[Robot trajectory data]
--- START ---
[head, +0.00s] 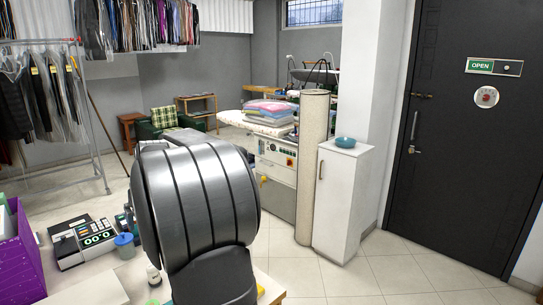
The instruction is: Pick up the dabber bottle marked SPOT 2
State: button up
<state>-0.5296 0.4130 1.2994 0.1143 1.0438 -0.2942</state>
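My own arm fills the middle foreground of the head view, and its large grey link covers much of the counter. My gripper is not in view. No label reading SPOT 2 shows anywhere. Other bottles may be hidden behind my arm.
On the counter (95,291) are a card terminal or register (83,240), a blue lidded container (125,246) and a purple box (20,262) at the far left. A white cabinet (338,205) and an ironing table (270,125) stand beyond. The tiled floor at right is clear.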

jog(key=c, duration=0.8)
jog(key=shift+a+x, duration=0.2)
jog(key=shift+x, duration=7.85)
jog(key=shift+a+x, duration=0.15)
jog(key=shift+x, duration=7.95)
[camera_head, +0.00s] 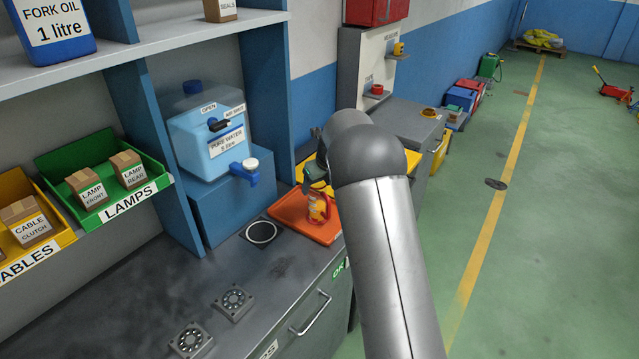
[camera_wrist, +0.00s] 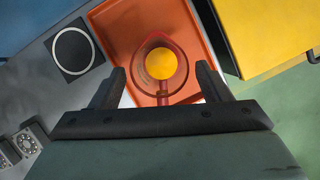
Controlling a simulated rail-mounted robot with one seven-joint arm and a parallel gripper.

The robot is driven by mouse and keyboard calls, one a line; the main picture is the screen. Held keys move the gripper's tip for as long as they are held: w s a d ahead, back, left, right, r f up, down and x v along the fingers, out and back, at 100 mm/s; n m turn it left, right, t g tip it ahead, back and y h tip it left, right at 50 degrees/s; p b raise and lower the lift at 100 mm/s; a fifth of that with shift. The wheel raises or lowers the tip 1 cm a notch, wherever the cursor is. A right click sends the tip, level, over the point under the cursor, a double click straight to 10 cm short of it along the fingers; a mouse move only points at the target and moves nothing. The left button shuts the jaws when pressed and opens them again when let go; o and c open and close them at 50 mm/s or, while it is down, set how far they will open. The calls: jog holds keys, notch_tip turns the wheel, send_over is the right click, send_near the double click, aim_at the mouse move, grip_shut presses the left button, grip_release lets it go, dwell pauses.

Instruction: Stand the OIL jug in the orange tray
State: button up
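The orange tray (camera_head: 292,216) lies on the grey bench, and it also shows in the wrist view (camera_wrist: 118,25). A clear jug (camera_head: 318,209) with a red rim and handle and yellow-orange contents appears upright in the tray. I cannot read its label. The wrist view looks down into the jug (camera_wrist: 160,62), with its red handle towards me. My gripper (camera_wrist: 161,85) is open, its dark fingers wide apart on either side of the handle and apart from it. In the head view my gripper (camera_head: 316,176) is just above the jug, partly hidden by my arm.
A black square with a white ring (camera_head: 261,233) lies left of the tray. A blue water container (camera_head: 208,140) with a tap stands behind on a blue block. A yellow surface (camera_wrist: 275,35) borders the tray's right side. Two round fittings (camera_head: 233,300) sit on the front bench.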

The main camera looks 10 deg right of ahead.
--- END ---
#### STATED EXERCISE
Tally up the lines of the listing containing the word "ahead". Give only the total.

#### THE REPLY
2